An online Policy Consultation on Disaster, Climate Change and the Environment: Impacts on Women and People with Disabilities took place on April 12, 2023. Over 70 participants, representing 16 countries —Sri Lanka, Finland, Nigeria, Thailand, Sweden, Indonesia, Australia, Nepal, Argentina, Belize, Ireland, UK, France, Spain, India and the US — engaged in the conversation.
The event began with a welcome by Ms. Amala Barnett, Disability sub theme lead for the Gender Equality & Disability Working Group. This was followed by opening remarks from Professor N. Vinod Chandra Menon. Prof. Menon has more than 36 years of working experience with a quarter century of experience in disaster risk reduction, climate change adaptation and public policy analysis at the national, regional and global levels. In his remarks Prof. Menon addressed the context and increasing frequency of disasters, global frameworks for development pathways, trends of worsening climate change, and the impact of disaster and environmental degradation on women and people with disabilities. He called for the strengthening of risk governance and preparedness and for the greater investment in multi-hazard preparedness and disaster risk reduction.
The opening remarks were followed by a keynote address from Dr. Sekhar L. Kuriakose, of the Kerala State Disaster Management Authority, the State level statutory apex body for disaster management, who serves in various high level government committees and several national committees on disaster management. Dr. Kuriakose Gender spoke about different kinds of inequalities, being economic, social, and based on caste or tribe, and demonstrated how the state’s disaster management authority has worked to address these issues at different levels. He concluded by illustrating many inclusive approaches that have been taken by the government to help people with disabilities during disasters.
The event moved on to presentations from the distinguished panel, starting with Ms. Annie George, a development and management professional of over 30 years, who is currently focusing on disaster management. Ms. George gave an in depth presentation highlighting the disproportionate negative effects on women during emergencies. Due to their dependence on others and limited decision-making power, women are often at higher risk of harm and much more vulnerable. For a successful and inclusive disaster management plan, she emphasized the importance of understanding the intersectionality of disability and gender, the need to include women and women with disabilities in disaster preparedness, and for a coordinated multi-sectoral approach toward post-disaster management.

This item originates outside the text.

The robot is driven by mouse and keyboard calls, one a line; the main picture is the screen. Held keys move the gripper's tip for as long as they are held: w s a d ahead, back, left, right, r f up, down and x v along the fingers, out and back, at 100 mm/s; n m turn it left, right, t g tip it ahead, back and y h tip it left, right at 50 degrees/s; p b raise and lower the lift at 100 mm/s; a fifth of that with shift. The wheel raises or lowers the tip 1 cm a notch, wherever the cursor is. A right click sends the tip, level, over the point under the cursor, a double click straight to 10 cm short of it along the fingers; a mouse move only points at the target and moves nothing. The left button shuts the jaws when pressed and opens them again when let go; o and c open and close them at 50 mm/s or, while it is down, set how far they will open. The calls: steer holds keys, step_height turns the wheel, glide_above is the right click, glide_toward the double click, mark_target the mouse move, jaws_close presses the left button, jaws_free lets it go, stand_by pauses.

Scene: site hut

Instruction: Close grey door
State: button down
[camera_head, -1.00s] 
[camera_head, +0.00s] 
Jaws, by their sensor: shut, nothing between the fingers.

Our next speaker was Dr. Oshani Silva who has focused her academic training and post-doctoral research on the health sector of disaster management. Dr. Oshani presented about the problems women and children face post-disaster, highlighting the increase of gender-based violence, child marriage and child sexual abuse. She advocated that a survivor-centered rights-based approach is the most successful method for addressing the injustices seen by those who are most vulnerable and most successful for healing and empowering both women and children.
Next Mr. Joe John George, a development professional who has been working in the field of disaster risk reduction and climate action for over 16 years, spoke on disability inclusive Disaster relief planning. He provided examples of people with disabilities who had received assistance due to state initiatives, and also highlighted the Handbook for Disaster and Disability that the state of Kerala commissioned him to write. He highlighted areas of vulnerability, and the need for more care to address special needs, such as the loss of assistive devices in floods, for sign language videos and PSAs, for special helplines and call center for deaf people, and for the development of other disability friendly training materials to help people with disabilities to better prepare for disasters.
Our fourth and final speaker was Mr. Jason Strother, a US Fulbright Scholar and multimedia journalist, who received a South and Central Asia Regional Research award to examine how climate change impacts people with a disability in India, Sri Lanka and the Maldives. Mr. Strother presented in depth using his PPT to highlight the vulnerability of people with disabilities during disaster.
Sign language interpreters were present for the entire duration of the event, along with Closed Captions for people with hearing disabilities.